A second phase will follow, but it will take time. First, funding of around £20m must be secured to cut a swathe through the city centre’s concrete collar of ring roads. Once that has been done, and when the land has been assembled, a development partner will be selected for another 350,000 sq ft development around the railway station.

A development with a “very urban feel” is promised, probably with mixed uses to supplement the office element.

The hope is that the decentralisation of the civil service away from Whitehall could provide the first big prelets. Leicester came top in a preparatory study conducted by King Sturge for Sir Michael Lyons’ review into plans for the relocation of civil servants to the regions. Leicester could be in line for 100,000 sq ft or more of new government office requirements.

Says Nicholls: “We’re interested in the outcome of the Lyons review. We are lobbying hard, but we’re not putting all our eggs in that basket, and we’re interested in end users of all sorts.

“But we won’t get 500,000 sq ft developed immediately.
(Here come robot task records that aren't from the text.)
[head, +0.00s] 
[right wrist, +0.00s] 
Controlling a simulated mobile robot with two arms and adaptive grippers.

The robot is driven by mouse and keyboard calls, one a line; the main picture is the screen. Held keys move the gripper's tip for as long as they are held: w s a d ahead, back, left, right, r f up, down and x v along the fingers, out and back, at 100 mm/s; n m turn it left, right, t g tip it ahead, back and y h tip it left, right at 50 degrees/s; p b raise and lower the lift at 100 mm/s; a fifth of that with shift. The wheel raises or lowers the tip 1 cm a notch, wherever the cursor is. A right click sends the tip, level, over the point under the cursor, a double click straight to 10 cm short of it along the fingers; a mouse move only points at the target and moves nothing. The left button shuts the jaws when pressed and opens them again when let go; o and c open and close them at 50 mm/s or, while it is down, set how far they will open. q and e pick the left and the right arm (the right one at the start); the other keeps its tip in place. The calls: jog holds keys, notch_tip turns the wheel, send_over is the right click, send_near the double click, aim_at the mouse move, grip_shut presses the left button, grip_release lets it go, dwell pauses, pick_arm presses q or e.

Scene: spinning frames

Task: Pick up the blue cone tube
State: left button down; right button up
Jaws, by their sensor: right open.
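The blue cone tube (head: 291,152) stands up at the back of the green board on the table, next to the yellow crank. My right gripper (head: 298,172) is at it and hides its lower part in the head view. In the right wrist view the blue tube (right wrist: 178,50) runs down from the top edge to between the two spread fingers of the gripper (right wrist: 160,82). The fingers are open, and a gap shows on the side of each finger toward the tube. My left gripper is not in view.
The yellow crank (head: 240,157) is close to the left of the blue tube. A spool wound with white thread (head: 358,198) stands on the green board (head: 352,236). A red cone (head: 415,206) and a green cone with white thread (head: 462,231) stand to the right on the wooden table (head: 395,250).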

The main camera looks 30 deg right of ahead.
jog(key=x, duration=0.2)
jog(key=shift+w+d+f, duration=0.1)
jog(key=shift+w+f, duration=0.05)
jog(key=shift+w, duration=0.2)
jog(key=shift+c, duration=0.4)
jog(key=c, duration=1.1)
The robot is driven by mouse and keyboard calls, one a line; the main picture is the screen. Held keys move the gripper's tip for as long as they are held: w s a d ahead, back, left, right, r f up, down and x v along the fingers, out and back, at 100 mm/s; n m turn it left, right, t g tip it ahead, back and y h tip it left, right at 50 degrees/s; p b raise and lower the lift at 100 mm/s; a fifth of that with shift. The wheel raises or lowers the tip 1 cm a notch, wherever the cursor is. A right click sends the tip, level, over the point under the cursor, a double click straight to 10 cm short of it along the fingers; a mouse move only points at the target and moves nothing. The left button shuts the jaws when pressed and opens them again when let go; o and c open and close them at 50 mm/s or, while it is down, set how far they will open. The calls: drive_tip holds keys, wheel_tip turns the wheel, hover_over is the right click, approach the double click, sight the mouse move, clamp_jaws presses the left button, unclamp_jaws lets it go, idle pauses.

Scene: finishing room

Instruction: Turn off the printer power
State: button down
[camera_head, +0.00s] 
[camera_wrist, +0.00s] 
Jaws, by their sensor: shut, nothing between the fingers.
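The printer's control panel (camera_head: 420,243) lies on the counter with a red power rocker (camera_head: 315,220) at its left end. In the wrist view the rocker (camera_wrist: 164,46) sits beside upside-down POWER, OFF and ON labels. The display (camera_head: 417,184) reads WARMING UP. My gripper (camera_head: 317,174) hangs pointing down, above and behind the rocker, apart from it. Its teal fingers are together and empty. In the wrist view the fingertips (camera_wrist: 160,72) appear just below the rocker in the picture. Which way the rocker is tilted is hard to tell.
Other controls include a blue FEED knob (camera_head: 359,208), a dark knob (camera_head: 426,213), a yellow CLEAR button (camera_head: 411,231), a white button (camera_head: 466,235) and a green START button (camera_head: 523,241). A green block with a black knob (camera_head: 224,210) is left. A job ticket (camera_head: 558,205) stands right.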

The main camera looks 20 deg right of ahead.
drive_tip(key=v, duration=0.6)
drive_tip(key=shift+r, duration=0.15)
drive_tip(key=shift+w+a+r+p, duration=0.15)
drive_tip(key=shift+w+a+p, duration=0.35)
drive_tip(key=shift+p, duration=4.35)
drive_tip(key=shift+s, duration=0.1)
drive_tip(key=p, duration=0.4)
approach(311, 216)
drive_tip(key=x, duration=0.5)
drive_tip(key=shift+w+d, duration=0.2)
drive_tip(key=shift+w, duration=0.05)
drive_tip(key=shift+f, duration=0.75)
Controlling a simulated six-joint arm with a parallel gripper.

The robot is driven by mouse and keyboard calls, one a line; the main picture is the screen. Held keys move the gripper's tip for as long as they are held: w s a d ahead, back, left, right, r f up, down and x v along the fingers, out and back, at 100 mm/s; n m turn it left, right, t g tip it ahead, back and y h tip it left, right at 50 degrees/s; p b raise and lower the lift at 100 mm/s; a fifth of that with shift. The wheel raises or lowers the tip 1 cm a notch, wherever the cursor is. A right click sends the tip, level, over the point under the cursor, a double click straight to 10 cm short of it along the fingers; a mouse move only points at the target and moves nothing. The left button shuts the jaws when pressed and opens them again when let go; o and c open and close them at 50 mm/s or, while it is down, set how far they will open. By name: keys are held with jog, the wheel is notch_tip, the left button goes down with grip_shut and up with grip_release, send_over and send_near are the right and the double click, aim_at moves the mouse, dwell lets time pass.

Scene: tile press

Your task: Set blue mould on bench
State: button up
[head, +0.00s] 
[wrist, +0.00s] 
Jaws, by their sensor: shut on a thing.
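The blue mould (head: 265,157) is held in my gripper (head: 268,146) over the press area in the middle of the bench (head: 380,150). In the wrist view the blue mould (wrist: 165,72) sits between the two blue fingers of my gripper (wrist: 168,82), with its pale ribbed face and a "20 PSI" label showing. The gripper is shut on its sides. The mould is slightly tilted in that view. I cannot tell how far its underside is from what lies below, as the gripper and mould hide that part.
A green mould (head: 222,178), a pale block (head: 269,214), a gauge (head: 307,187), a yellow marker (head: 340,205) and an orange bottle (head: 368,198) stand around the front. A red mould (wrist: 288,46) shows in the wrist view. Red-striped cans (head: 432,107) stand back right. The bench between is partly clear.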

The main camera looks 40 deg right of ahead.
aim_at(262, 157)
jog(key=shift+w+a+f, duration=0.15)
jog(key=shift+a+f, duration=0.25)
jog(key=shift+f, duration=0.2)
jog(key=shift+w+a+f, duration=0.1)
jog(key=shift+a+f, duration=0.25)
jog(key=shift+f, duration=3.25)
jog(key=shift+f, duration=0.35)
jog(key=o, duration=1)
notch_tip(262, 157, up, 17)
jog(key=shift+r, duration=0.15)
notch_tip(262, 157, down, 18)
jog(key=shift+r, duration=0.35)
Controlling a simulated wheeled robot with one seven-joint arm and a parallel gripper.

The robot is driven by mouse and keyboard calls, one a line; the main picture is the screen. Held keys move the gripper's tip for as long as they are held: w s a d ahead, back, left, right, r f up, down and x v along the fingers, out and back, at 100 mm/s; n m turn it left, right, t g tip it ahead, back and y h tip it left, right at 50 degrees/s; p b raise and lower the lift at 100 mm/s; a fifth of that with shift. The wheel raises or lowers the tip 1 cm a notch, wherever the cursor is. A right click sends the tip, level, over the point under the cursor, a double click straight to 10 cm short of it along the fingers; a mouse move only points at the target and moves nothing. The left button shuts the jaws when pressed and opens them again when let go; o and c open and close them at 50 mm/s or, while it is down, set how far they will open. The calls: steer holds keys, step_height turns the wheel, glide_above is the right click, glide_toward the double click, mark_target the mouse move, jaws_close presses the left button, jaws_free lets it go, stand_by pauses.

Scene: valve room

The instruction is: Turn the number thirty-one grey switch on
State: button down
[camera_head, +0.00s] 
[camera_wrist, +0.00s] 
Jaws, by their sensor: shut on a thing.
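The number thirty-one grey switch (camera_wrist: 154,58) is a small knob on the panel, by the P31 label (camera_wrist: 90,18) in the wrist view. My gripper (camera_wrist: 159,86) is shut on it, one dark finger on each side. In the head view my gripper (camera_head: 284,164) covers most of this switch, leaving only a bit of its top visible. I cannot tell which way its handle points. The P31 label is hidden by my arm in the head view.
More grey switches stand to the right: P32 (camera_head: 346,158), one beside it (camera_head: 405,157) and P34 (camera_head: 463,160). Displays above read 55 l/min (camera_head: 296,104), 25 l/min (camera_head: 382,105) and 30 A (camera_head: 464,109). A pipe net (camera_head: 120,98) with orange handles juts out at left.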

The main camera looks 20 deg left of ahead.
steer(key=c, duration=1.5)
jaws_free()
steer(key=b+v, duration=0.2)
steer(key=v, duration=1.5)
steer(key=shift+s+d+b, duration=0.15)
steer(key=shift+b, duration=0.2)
It’ll be incremental.”

Galley thinks that LRC’s bosses have grasped that the only way to escape from Leicester’s spiralling economic decline is to take one mighty leap.

“The city does need a decent supply side offer,” she says. “That means big comprehensive sites, a good public realm and everything that goes with it. They have to make a big pitch all the time because little piecemeal schemes won’t create the confidence needed for occupiers and investors to move into the city.”

Science comes to town

Leicester Regeneration Company’s vision of a Science and Technology Park at Abbey Meadows has come a step closer with the start of clearance work on site.

Bulldozers have moved in to demolish the 8-acre former council depot, now owned by the East Midlands Development Agency (EMDA).

The depot site forms part of more than 20 acres earmarked for the Science and Technology Park, which will be focused around the National Space Centre. The aim of the project is to bring new science-based jobs to the city.